--- Begin ---

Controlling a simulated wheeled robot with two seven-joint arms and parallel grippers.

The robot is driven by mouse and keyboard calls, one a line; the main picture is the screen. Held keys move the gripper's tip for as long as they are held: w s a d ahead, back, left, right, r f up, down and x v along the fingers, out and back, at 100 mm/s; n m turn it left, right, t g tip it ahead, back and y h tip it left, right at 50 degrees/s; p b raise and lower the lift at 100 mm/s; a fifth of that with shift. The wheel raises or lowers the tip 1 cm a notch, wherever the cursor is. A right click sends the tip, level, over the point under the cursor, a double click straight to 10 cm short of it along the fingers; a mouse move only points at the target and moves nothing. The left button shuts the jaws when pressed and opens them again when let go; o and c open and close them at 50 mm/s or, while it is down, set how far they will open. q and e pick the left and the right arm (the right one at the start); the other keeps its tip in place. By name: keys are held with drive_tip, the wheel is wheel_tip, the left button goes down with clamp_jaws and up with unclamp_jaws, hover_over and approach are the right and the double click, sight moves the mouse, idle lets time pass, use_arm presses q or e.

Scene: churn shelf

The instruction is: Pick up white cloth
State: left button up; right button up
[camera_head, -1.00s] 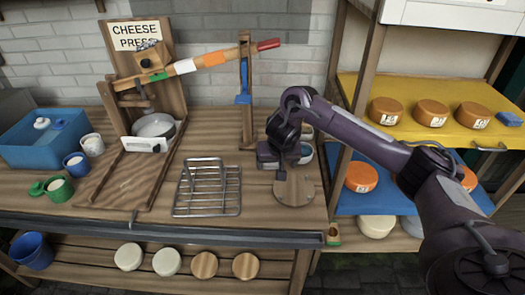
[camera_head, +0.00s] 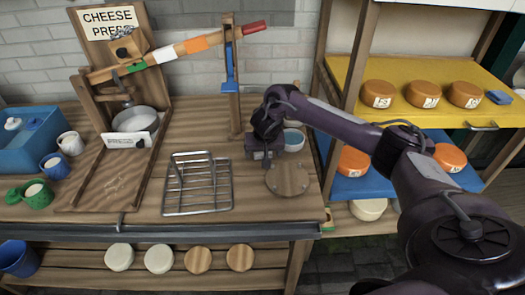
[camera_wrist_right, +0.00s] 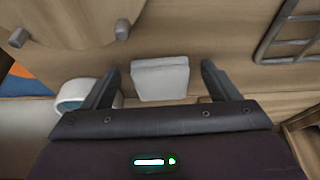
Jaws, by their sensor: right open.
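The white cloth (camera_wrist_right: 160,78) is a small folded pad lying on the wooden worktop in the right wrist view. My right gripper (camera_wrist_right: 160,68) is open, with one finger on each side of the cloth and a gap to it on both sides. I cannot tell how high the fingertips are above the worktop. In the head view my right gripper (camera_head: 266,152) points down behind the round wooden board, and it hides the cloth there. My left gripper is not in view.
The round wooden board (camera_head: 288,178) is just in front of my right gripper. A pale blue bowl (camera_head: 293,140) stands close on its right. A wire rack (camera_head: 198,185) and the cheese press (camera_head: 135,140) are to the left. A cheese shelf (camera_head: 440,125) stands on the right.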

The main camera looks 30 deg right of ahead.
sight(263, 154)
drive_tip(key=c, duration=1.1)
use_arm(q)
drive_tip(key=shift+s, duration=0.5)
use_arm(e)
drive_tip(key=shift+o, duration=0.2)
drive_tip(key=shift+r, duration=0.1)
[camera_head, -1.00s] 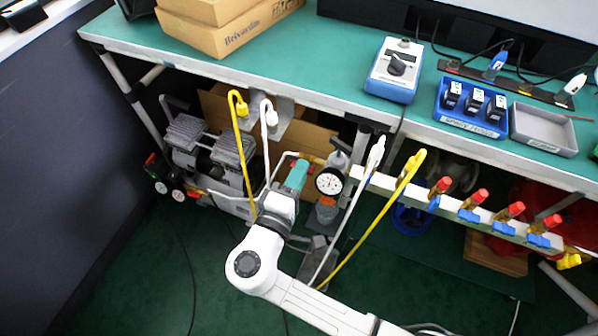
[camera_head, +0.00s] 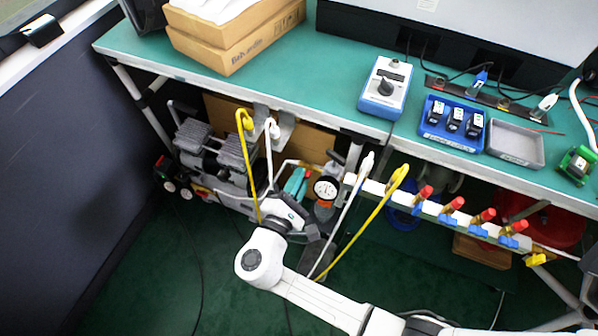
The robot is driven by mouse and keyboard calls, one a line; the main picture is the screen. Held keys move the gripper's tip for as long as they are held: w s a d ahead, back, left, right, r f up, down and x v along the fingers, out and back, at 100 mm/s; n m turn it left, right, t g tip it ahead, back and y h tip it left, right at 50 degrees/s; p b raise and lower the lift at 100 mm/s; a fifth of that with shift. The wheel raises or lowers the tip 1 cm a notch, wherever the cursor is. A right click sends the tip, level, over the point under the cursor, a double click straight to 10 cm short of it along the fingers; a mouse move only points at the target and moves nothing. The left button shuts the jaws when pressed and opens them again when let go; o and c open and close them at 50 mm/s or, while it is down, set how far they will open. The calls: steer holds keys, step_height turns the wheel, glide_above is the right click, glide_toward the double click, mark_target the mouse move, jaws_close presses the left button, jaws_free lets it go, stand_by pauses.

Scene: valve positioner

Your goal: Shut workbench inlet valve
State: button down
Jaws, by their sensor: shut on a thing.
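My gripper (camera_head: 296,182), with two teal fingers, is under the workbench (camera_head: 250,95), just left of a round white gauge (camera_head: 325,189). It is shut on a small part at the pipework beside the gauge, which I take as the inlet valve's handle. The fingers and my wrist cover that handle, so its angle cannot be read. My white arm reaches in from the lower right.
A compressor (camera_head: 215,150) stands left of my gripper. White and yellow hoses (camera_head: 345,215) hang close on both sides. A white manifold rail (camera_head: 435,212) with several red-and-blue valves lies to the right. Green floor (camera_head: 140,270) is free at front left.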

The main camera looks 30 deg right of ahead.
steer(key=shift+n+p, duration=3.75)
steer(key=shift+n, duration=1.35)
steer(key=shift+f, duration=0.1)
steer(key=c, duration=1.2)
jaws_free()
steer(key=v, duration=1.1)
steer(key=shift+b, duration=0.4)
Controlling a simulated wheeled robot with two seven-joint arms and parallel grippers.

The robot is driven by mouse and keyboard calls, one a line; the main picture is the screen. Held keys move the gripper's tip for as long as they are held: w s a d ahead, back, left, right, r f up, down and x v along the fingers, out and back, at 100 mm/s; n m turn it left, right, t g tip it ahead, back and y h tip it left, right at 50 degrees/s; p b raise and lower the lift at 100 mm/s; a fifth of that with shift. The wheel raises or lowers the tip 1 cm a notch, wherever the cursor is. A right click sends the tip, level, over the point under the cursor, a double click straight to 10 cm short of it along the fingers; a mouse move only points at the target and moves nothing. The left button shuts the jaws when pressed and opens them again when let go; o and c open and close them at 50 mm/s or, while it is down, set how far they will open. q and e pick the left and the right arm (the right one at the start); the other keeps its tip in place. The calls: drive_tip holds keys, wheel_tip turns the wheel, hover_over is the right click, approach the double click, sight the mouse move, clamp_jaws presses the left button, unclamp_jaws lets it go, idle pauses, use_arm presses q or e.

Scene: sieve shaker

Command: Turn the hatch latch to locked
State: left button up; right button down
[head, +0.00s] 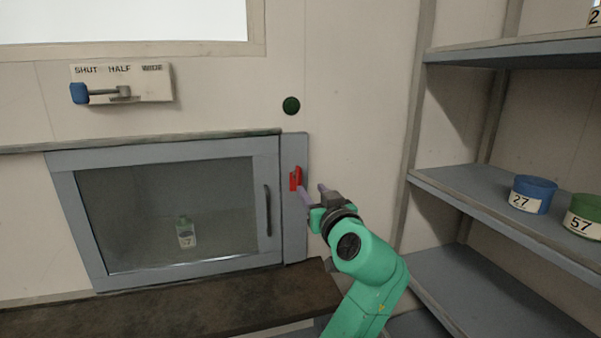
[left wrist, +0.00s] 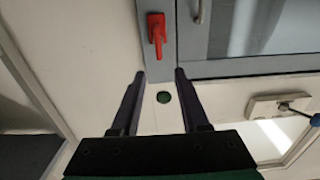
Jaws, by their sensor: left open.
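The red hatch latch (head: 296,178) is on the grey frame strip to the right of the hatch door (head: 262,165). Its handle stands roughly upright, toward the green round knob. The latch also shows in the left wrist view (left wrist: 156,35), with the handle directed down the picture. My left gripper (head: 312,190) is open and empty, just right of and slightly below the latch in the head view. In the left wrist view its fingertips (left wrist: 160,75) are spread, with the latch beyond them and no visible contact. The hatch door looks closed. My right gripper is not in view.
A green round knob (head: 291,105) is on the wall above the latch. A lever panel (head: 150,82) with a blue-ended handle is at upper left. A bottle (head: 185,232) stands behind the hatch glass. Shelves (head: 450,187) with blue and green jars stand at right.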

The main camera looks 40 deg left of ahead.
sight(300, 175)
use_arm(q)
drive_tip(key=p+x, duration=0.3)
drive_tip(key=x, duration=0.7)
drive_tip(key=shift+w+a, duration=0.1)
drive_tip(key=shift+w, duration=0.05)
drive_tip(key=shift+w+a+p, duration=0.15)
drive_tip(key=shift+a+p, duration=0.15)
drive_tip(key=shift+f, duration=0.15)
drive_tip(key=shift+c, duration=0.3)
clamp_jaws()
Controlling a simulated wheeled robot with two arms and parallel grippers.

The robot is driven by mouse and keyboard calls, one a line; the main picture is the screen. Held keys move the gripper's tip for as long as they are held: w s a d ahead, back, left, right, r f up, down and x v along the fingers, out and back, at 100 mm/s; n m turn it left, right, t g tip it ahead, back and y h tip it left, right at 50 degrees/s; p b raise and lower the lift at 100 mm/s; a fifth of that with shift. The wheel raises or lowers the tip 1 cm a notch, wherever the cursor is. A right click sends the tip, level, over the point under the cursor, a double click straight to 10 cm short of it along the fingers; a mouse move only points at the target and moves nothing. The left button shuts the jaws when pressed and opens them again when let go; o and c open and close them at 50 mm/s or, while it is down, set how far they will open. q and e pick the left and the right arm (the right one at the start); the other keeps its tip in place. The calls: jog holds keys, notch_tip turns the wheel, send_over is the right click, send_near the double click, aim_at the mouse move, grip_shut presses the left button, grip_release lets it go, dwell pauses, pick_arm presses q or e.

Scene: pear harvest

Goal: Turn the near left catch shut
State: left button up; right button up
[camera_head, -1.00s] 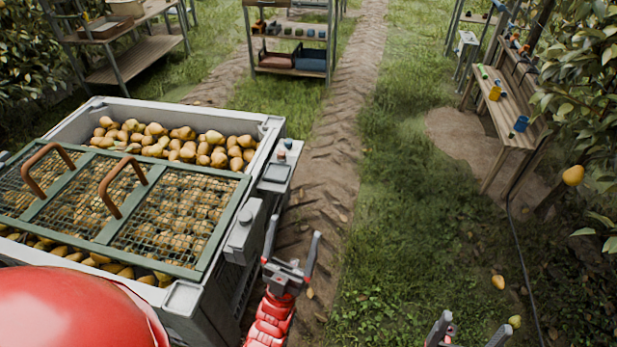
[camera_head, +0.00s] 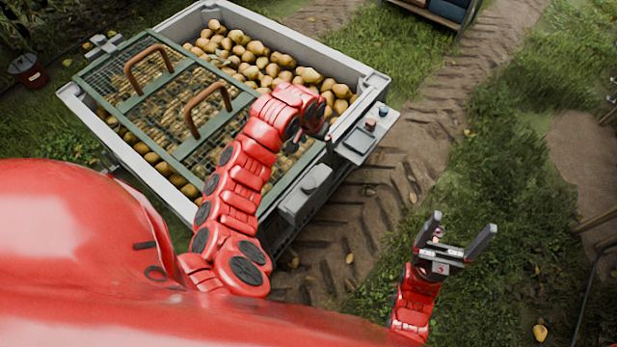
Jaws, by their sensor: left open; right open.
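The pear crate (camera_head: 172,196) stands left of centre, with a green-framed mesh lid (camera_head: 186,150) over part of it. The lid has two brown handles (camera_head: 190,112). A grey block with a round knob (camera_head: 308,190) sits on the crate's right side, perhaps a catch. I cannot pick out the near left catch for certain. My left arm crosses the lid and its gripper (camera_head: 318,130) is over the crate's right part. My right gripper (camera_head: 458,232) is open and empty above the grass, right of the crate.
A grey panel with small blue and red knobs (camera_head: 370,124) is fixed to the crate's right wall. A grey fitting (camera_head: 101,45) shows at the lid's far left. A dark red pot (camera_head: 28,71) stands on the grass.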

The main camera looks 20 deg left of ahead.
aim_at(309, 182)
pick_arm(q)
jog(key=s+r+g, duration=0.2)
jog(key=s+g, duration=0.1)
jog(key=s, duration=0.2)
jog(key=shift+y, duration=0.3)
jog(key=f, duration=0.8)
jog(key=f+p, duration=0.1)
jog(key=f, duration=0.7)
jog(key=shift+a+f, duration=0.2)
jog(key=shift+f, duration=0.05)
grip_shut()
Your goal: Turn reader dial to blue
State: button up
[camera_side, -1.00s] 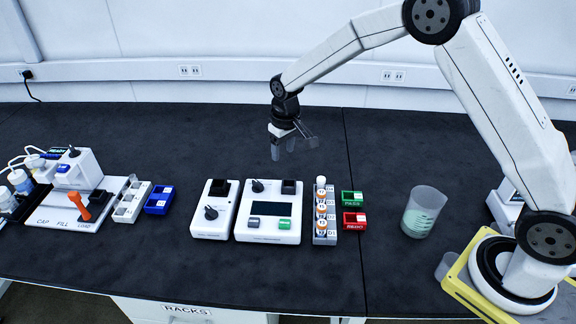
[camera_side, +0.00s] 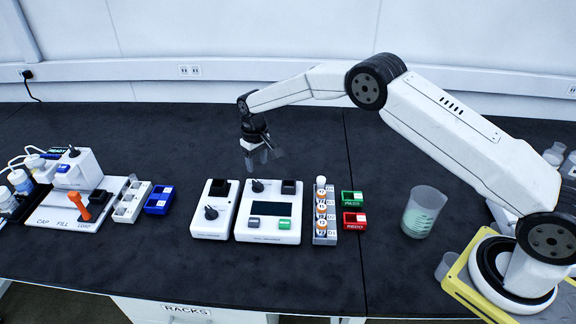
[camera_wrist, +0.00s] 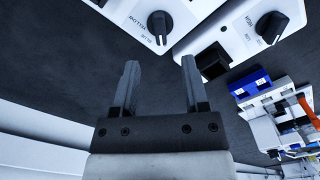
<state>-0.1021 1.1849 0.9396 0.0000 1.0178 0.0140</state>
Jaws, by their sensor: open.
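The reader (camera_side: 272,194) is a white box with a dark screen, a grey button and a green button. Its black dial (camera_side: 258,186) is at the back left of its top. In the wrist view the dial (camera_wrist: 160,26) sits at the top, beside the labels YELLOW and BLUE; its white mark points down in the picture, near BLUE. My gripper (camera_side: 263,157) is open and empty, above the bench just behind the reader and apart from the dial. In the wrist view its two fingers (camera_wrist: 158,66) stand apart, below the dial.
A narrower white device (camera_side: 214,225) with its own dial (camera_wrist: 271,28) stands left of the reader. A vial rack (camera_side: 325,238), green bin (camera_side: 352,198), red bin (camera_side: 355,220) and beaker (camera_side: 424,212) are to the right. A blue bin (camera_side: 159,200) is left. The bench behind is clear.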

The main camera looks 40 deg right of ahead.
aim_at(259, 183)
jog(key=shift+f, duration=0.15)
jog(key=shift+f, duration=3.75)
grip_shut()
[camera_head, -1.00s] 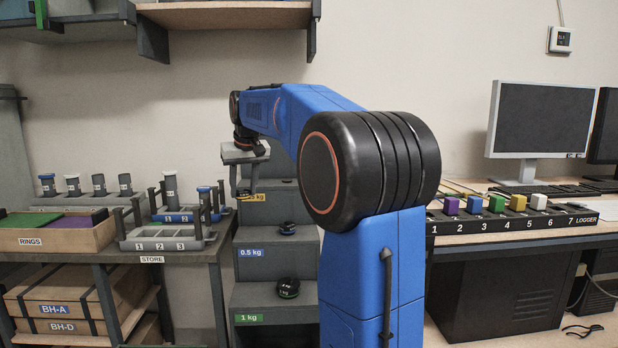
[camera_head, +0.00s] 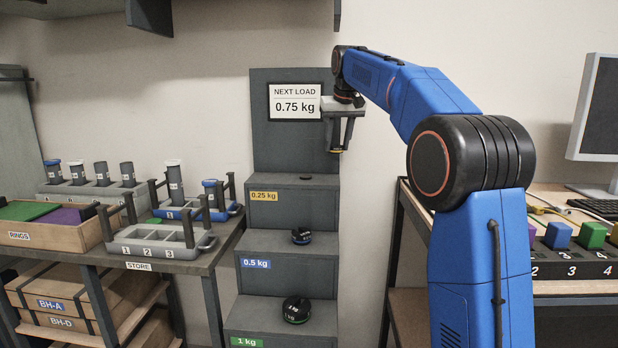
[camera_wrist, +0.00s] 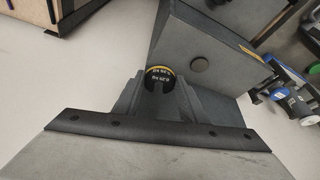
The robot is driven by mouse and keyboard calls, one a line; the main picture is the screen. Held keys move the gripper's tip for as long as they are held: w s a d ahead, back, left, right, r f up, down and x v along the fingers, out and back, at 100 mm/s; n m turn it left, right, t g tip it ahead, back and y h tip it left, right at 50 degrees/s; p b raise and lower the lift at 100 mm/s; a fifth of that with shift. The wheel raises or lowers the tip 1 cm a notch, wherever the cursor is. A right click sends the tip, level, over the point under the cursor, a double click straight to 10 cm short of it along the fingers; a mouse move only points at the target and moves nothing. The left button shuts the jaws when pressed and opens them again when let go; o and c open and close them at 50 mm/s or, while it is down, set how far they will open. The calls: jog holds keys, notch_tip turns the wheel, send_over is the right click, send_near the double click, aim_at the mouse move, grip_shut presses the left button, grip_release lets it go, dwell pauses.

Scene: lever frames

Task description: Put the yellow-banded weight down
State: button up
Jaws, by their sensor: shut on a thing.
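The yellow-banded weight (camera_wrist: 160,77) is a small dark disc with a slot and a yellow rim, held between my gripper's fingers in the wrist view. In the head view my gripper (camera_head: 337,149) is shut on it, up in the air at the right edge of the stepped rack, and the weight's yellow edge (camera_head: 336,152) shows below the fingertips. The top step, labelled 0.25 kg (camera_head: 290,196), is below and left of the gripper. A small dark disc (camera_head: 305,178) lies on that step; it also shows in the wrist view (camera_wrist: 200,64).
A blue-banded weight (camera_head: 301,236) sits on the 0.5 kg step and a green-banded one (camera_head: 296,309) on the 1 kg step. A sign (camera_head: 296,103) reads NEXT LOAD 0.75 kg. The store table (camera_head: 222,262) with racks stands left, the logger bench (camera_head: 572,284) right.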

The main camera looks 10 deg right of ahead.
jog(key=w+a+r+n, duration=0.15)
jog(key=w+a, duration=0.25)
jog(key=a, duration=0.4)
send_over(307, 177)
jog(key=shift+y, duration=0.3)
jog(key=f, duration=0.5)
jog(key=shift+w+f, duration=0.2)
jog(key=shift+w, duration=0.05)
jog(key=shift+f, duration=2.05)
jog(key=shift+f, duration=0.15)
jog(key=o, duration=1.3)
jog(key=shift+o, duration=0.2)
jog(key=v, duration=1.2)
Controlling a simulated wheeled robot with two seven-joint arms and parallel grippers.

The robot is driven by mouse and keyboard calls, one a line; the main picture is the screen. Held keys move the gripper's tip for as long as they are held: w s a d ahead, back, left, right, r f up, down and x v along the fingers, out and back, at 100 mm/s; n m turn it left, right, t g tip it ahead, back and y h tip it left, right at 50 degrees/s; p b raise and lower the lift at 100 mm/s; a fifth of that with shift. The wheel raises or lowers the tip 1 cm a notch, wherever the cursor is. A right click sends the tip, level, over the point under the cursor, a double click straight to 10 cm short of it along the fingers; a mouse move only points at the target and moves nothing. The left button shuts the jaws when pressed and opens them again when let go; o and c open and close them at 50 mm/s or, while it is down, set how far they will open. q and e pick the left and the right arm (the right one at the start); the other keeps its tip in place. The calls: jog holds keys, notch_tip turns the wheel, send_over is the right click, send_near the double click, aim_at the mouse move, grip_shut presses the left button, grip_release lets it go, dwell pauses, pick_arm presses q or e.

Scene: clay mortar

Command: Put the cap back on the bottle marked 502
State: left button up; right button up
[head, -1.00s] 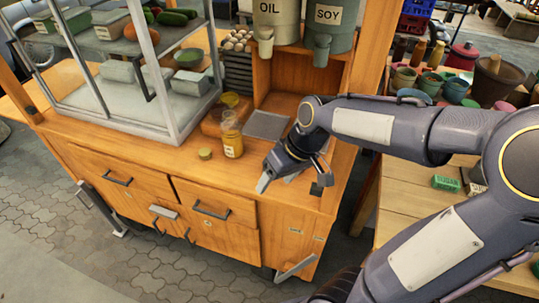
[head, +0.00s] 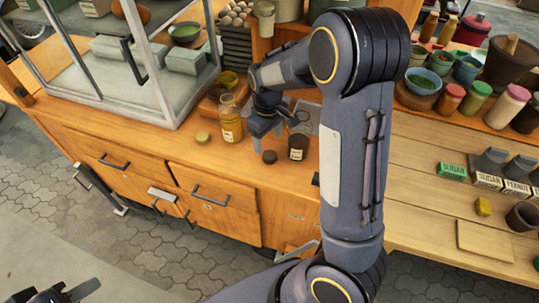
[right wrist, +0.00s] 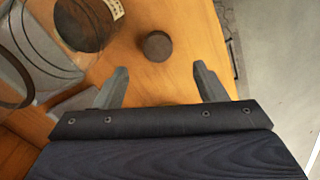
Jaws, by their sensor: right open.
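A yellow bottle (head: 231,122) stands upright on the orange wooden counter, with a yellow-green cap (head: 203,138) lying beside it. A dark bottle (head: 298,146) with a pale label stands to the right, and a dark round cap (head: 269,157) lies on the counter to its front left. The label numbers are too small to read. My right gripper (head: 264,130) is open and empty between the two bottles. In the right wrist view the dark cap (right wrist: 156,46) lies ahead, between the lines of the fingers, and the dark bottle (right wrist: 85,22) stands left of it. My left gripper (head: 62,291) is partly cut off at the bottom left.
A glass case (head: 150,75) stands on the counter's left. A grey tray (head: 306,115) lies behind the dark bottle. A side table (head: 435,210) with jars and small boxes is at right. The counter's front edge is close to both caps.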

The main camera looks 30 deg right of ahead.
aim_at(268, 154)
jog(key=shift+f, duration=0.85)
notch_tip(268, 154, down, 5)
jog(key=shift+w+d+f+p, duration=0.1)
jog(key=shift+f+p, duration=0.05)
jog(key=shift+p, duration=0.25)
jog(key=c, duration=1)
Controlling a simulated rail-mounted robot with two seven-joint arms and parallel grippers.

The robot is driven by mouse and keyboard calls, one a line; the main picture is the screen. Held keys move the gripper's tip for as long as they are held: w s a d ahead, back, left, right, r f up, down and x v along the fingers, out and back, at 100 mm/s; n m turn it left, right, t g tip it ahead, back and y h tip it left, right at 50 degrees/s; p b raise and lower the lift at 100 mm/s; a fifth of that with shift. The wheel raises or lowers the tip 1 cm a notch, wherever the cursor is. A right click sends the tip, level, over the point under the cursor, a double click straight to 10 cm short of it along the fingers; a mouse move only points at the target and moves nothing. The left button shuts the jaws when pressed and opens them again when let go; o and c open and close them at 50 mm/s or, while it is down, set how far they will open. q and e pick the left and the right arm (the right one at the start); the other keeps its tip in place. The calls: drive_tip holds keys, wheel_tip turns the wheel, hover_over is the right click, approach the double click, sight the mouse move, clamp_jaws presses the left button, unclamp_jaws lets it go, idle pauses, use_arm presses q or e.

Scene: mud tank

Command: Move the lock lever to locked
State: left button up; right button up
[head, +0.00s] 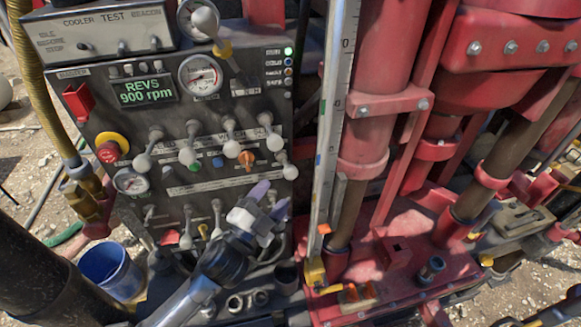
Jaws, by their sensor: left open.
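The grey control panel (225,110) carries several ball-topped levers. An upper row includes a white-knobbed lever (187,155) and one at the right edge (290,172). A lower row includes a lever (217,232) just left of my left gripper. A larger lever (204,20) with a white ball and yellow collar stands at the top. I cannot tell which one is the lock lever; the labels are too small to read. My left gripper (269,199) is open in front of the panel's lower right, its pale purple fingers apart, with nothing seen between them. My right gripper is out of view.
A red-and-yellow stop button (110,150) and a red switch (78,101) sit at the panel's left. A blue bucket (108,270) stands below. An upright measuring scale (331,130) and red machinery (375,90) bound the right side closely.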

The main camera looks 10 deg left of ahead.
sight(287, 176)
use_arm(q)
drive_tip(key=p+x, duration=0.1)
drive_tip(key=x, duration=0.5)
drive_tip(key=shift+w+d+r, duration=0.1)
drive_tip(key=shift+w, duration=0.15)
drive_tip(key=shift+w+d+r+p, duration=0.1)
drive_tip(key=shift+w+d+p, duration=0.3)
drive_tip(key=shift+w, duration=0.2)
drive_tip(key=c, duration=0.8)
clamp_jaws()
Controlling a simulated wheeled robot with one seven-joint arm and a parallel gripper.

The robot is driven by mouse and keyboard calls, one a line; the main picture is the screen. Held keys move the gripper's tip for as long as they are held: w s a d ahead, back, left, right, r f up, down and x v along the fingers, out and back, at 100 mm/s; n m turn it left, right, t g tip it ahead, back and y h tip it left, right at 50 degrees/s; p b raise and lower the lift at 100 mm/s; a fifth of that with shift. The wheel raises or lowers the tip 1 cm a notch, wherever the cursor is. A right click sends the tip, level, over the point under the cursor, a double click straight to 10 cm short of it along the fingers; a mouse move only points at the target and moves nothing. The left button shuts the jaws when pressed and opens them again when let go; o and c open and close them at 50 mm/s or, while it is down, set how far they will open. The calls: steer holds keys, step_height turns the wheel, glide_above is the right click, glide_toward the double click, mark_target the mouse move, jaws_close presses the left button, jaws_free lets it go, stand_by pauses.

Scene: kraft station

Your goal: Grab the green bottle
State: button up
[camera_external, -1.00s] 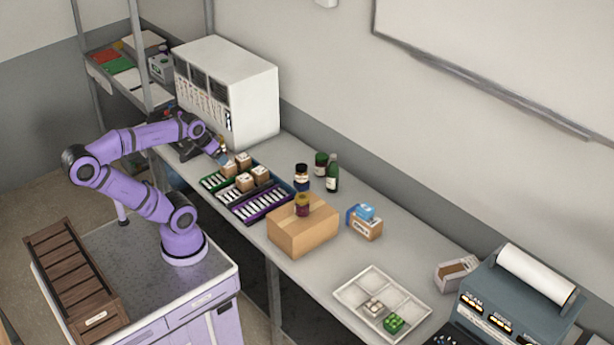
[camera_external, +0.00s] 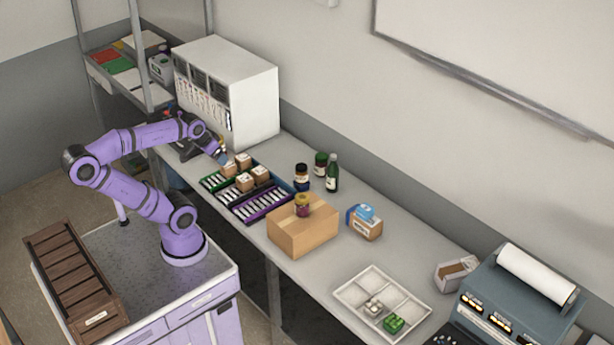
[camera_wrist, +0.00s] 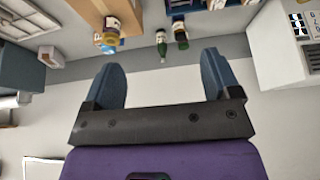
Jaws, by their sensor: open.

--- End ---

WHAT IS NEEDED: Scan the lines for the string "Command". Pick out every line that has it.

EXERCISE ANSWER:
Command: Turn the hatch latch to locked
Command: Put the cap back on the bottle marked 502
Command: Move the lock lever to locked

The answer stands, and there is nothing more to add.